Il y recroise Fanny (la révélation Elisa Erka), une comédienne de renom, avec qui il avait participé à un cours (de théâtre) et (re)tombe sous son charme. Profitant d'un quiproquo pour se rapprocher d'elle, Stéphane s'enfonce dans un mensonge qu'il va devoir faire durer le temps du festival mais qui va très vite le dépasser. Il joue gros en laissant croire à sa belle qu’il joue Rodrigue dans « Le Cid » de Corneille. Bref, le classique des classiques, dans le « In ».
Le réalisateur, Johann Dionnet, connait bien le quotidien des intermittents du spectacle car il est acteur lui-même. C’est sans doute pour cette raison qu’il ne se focalise pas sur les deux principaux protagonistes mais offre à chaque « second » rôle de bonnes répliques, et la place pour s’exprimer. Comme dans les meilleures comédies, dites romantiques. Celles et ceux qui connaissent l’ambiance si particulière, mi-cour des Miracles, mi-foire aux egos, du mythique Festival d’Avignon, se rappelleront les bons (et mauvais) moments passés dans la touffeur de la Cité des Papes.
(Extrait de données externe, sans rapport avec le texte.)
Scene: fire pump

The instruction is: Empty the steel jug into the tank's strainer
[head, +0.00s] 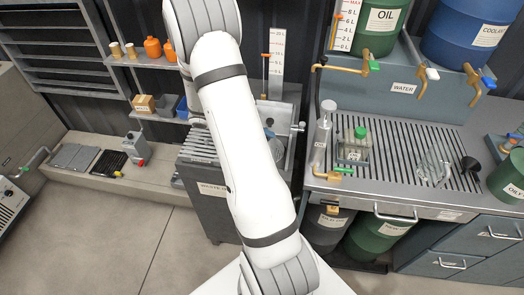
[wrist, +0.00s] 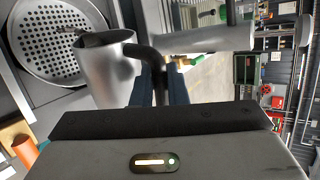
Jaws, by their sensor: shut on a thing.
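The steel jug (wrist: 116,76) is in the wrist view, left of centre, with its dark mouth toward the top of the picture. My gripper (wrist: 159,78) is shut on the jug's dark handle. The round perforated strainer (wrist: 60,42) lies at the upper left, and the jug's rim overlaps its right edge in the picture. I cannot tell the gap between them, the jug's true tilt or what is inside it. In the head view my arm hides the gripper and the jug. The tank (head: 213,205) with a level scale (head: 277,55) stands partly behind my arm.
A slatted steel bench (head: 395,140) on the right holds a clear bottle (head: 322,140), a green-capped container (head: 354,146) and a glass jug (head: 433,165). An oil drum (head: 380,25) and a coolant drum (head: 465,35) stand above. The floor (head: 110,235) at front left is clear.

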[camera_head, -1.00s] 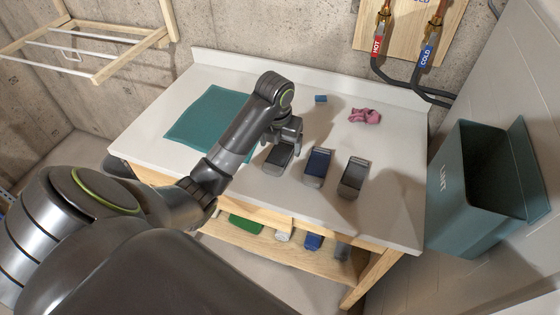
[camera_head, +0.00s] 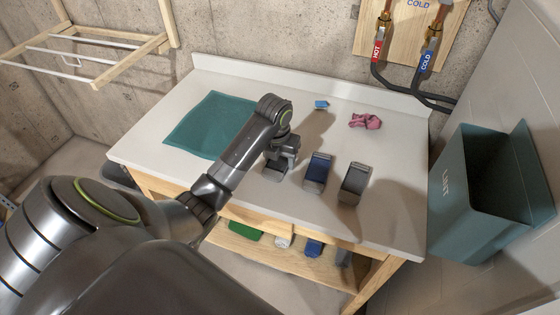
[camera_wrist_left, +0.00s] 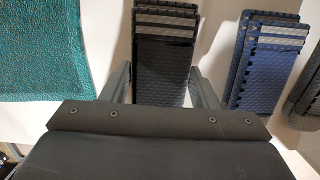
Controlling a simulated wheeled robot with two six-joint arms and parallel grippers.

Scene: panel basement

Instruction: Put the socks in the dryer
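Three folded sock bundles lie in a row on the white tabletop (camera_head: 215,80): a black one (camera_head: 274,173), a navy one (camera_head: 317,171) and a grey one (camera_head: 355,183). My left gripper (camera_head: 281,160) is over the black bundle and partly hides it. In the left wrist view, the black bundle (camera_wrist_left: 163,68) lies between the two spread fingers, with its ribbed cuff at the far end. The navy bundle (camera_wrist_left: 262,62) is to the right of the right finger, and the grey one (camera_wrist_left: 309,92) is cut off at the edge. My right gripper and a dryer are not recognisable in view.
A teal cloth (camera_head: 208,125) lies left of the socks. A small blue item (camera_head: 321,104) and a crumpled pink cloth (camera_head: 365,121) lie behind them. A lint bin (camera_head: 455,205) stands right of the table. A drying rack (camera_head: 130,55) hangs at upper left.

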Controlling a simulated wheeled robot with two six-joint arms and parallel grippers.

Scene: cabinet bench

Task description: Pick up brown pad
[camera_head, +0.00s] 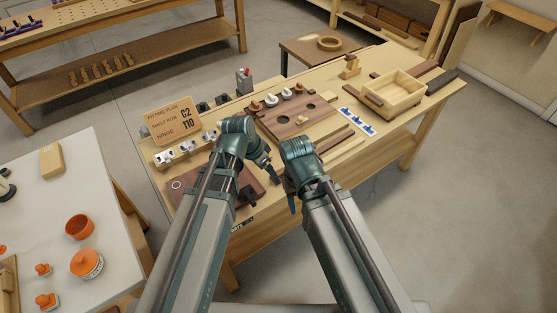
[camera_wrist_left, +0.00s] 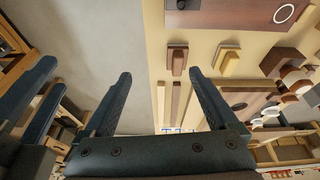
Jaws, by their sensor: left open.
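In the left wrist view a small brown block (camera_wrist_left: 177,58), which looks like the brown pad, lies on the pale bench top near its front edge. A lighter tan block (camera_wrist_left: 228,60) lies to its right. My left gripper (camera_wrist_left: 162,90) is open and empty, its fingers spread with bench edge and floor between them. The brown block shows beyond the fingertips, nearer the right finger, untouched. In the head view my left gripper (camera_head: 262,165) is over the front part of the bench. My right gripper (camera_head: 291,200) is beside it; its jaws are unclear.
A dark board with a white ring (camera_head: 177,185) lies at the bench's left end. A brown board with holes (camera_head: 292,117), a blue-marked strip (camera_head: 358,121) and a wooden box (camera_head: 396,92) stand farther along. A white table (camera_head: 45,215) with orange pots is at left.
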La dichotomie entre le « off », auquel participe tant bien que mal la troupe de saltimbanques que nous suivons, et les snobs intellos bobos du « In » est bien décrite et ne changera jamais. Il en est ainsi de la condition humaine, semble-t-il.
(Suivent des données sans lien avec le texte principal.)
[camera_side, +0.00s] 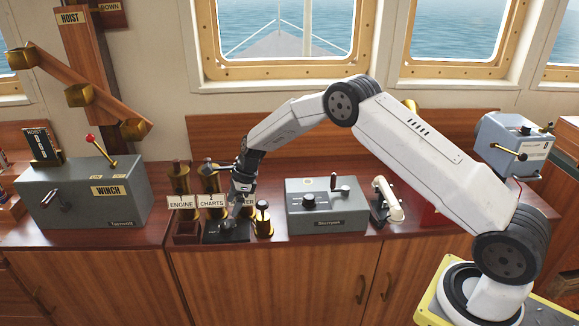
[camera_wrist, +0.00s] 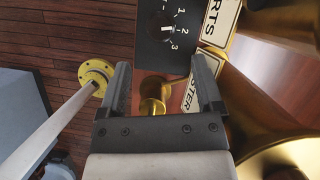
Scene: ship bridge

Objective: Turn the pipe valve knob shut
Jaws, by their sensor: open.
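Brass voice pipes stand on the counter behind small signs, among them ENGINE (camera_side: 182,203) and CHARTS (camera_side: 211,200). My gripper (camera_side: 242,196) is open and empty, pointing down over these pipes. In the wrist view its fingers (camera_wrist: 158,62) straddle a small brass knob-like part (camera_wrist: 152,104), with a gap on each side. I cannot tell for certain that this is the valve knob. A black dial box (camera_side: 226,231) stands in front; its numbered face (camera_wrist: 168,28) shows beyond the fingertips.
A short brass post (camera_side: 263,220) stands right of the dial box. A grey Sternpost box (camera_side: 327,212) with a knob and crank, then a white handset (camera_side: 387,200), are farther right. A grey WINCH box (camera_side: 85,190) stands left. Large brass bells (camera_wrist: 285,100) crowd my gripper's right.

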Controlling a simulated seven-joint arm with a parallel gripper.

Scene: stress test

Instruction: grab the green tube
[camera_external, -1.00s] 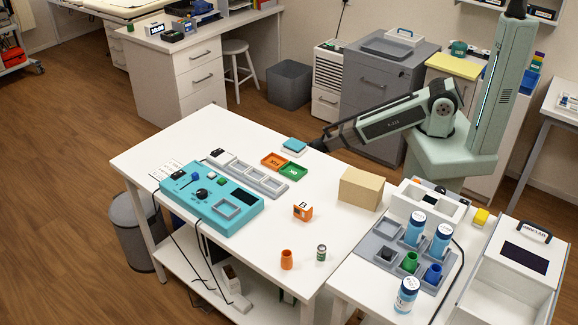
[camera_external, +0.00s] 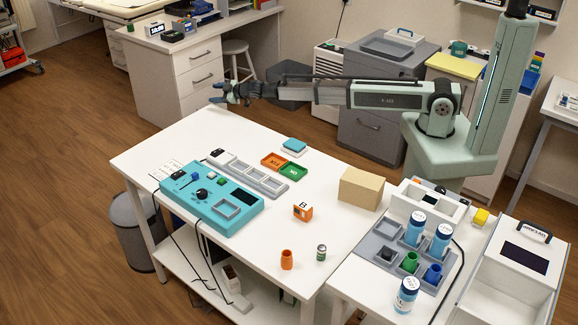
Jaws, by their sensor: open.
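A green tube (camera_external: 410,262) stands upright in the grey rack (camera_external: 379,235) on the right-hand table, beside a blue tube (camera_external: 433,273). A small cylinder with green and grey bands (camera_external: 321,253) stands on the white table near its front edge; its exact kind is too small to tell. My gripper (camera_external: 214,94) is open and empty, held out to the left above the far side of the white table, far from the green tube.
An orange tube (camera_external: 287,259), an orange block (camera_external: 302,212) and a cardboard box (camera_external: 361,188) stand on the white table (camera_external: 250,265). A teal control panel (camera_external: 212,201) sits at left. Blue-labelled bottles (camera_external: 415,228) crowd the rack. The table's middle is mostly clear.

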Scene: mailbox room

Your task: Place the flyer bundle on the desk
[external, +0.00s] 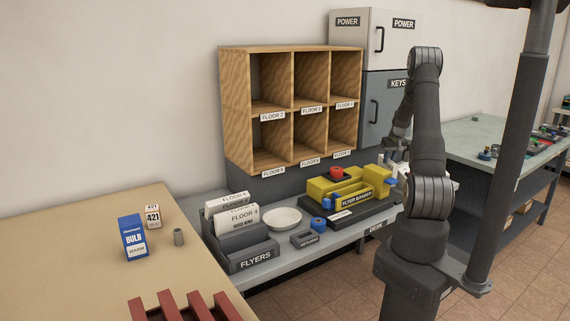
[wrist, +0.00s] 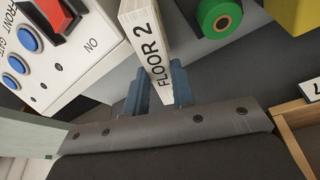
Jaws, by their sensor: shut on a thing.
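In the wrist view my gripper (wrist: 158,86) is shut on a white flyer bundle (wrist: 146,30) marked FLOOR 2, with one blue-grey finger on each side of it. In the external view my arm hides most of the gripper, and I cannot make out the bundle there. The grey desk (external: 345,237), with a DESK label on its front edge, stands below the wooden pigeonholes. The wrist view does not show clearly whether the bundle touches anything beneath it.
The desk holds a FLYERS tray (external: 255,262) with FLOOR-marked bundles, a white bowl (external: 283,219) and the yellow flyer bander (external: 350,188). A white button panel (wrist: 62,52) and a green roll (wrist: 219,14) are near the bundle. Wooden pigeonholes (external: 237,110) stand above the desk.

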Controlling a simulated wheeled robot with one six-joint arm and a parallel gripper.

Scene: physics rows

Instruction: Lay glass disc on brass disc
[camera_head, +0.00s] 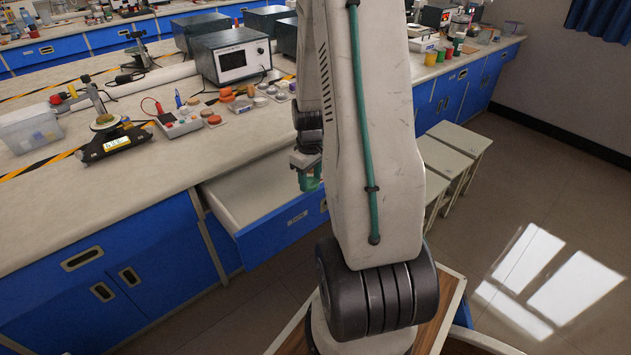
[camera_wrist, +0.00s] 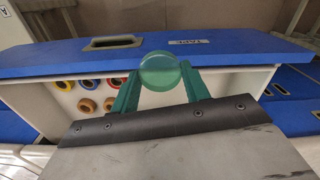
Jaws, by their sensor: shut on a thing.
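My gripper (camera_head: 308,180) hangs over the open drawer at the front of the bench, partly behind my arm. In the wrist view, my gripper's green fingers (camera_wrist: 160,88) are shut on a round, see-through disc that looks green, the glass disc (camera_wrist: 160,71). The disc is held at the fingertips, above the drawer. A round yellowish disc that may be the brass disc (camera_head: 105,121) lies on top of the black scale on the bench at left. It is too small to be sure. My gripper is well to the right of it.
The open drawer (camera_head: 262,183) juts from the bench; in the wrist view it holds several coloured tape rolls (camera_wrist: 88,84) and its front (camera_wrist: 210,50) is labelled TAPE. A clear bin (camera_head: 30,128), a grey meter box (camera_head: 235,60) and small coloured pieces (camera_head: 228,95) stand on the bench.

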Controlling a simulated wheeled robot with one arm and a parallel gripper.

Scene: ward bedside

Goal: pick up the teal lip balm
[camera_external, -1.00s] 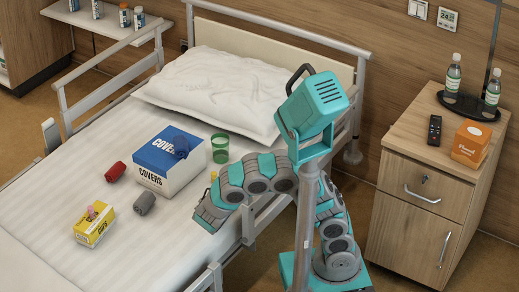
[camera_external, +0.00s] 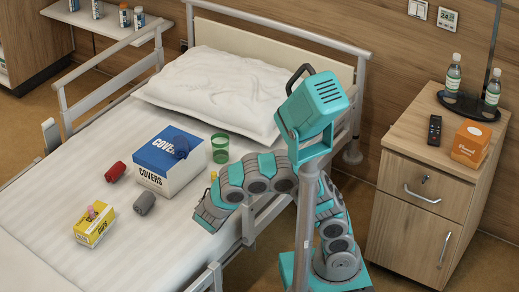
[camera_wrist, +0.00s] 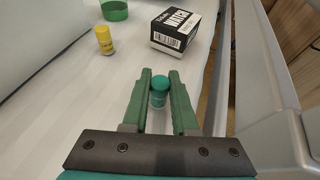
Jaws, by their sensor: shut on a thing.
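The teal lip balm (camera_wrist: 159,84) shows in the wrist view as a small tube with a teal cap, standing between the two green fingers. My gripper (camera_wrist: 160,88) is shut on it, one finger on each side. In the external view my gripper (camera_external: 208,216) is low over the right side of the bed, and the lip balm is hidden there behind my arm.
A yellow tube (camera_wrist: 104,40), a black-and-white box (camera_wrist: 175,30) and a green cup (camera_external: 220,148) lie beyond the gripper. The covers box (camera_external: 168,165), a red roll (camera_external: 115,172), a grey roll (camera_external: 145,203) and a yellow box (camera_external: 94,225) are on the bed. A bed rail (camera_wrist: 265,75) runs close on the right.

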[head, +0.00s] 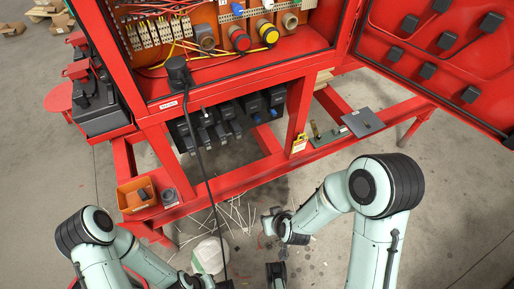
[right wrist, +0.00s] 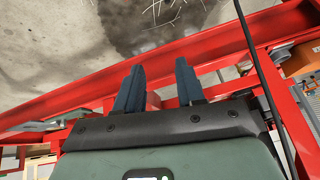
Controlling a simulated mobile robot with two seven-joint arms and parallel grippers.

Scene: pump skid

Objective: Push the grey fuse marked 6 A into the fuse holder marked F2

« Faire » Avignon, ou Cannes (au cinéma), à ses débuts, c’est comme tuer un lion chez les guerriers Massaï. La galère est presque nécessaire pour resserrer les liens. Surtout, quand le premier souci est d’obtenir une salle avec air conditionné. Vient l’affichage sauvage et le « tractage », et autres parades nécessaires pour espérer exister parmi des dizaines d’autres spectacles « vivants ». C’est ça ou la mort, comme dans les arènes romaines. Le public et les critiques (seul bémol au film, il manque les journalistes après lesquels les attachées de presse – quand il y en a – cavalent, pour qu’ils viennent voir la pièce). L’offre est foisonnante. Les troupes se succèdent. La précarité menace. Les recettes ne suffisent pas à tout payer : location d'un théâtre, difficultés d’emprunt pour lancer une production, cachet des acteurs, quand cachet il y a... Dans « Avignon », le metteur en scène (campé par Lyes Salem, crève l’écran, car il a le « mauvais » rôle mais parvient à être touchant parce qu’il est passionné et réglo) doit vendre le camion avec lequel ils ont voyagé depuis Paris.
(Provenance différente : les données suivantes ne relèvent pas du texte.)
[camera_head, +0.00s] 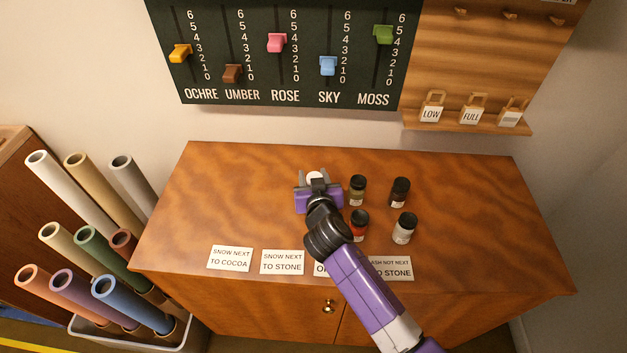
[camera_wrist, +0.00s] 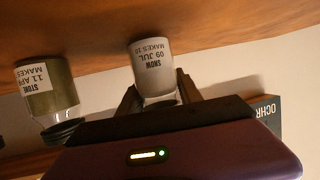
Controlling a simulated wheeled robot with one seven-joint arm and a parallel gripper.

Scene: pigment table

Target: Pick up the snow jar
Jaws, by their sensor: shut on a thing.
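The snow jar (camera_wrist: 150,62) is pale white, and its label reads SNOW upside down in the wrist view. In the head view only a white bit of it (camera_head: 314,176) shows between the fingers. My gripper (camera_head: 316,180) is shut on it, with one finger on each side near its lid end in the wrist view (camera_wrist: 158,96). The lid is mostly hidden by the gripper. I cannot tell whether the jar's base touches the cabinet top. The green stone jar (camera_head: 357,190) stands just right of my gripper; it also shows in the wrist view (camera_wrist: 48,88).
A dark brown jar (camera_head: 400,191), a red jar (camera_head: 359,225) and a pale grey-white jar (camera_head: 404,229) stand on the wooden cabinet top (camera_head: 220,190). Several cards lie along its front edge, partly covered by my arm. The left of the top is clear. A slider board (camera_head: 290,60) hangs behind.

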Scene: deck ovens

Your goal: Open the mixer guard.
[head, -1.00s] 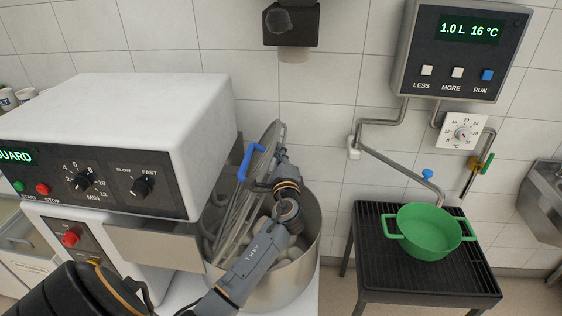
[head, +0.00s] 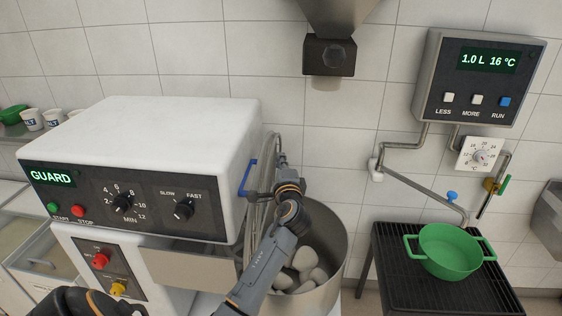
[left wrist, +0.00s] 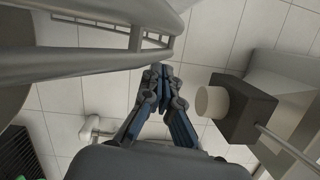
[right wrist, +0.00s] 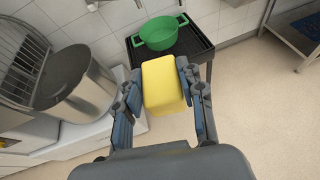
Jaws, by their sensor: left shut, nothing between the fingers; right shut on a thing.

Le casting est parfait. Connu pour sa drôlerie, Lecaplain est surprenant en amoureux timide et bougon. L’humoriste Alison Wheeler, étrangement mal fagotée, est tout en retenue dans le rôle de la bonne copine confidente, et compagne de bon conseil. On aimerait la voir se lâcher davantage dans un prochain film, parce que depuis Valérie Lemercier ou Florence Foresti, on ne fait pas plus drôle dans la catégorie féminine. Les scènes où Stéphane joue Rodrigue, dans « Le Cid », en lieu et place du rôle-titre (avec écouteur dans l’oreille), et Fanny du « Ruy Blas », devant le fameux Palais des Papes, sont touchantes et filent les poils. C’est aussi l’histoire d’un travestissement, celui d'un valet en noble, par amour pour la Reine d'Espagne. La boucle est bouclée.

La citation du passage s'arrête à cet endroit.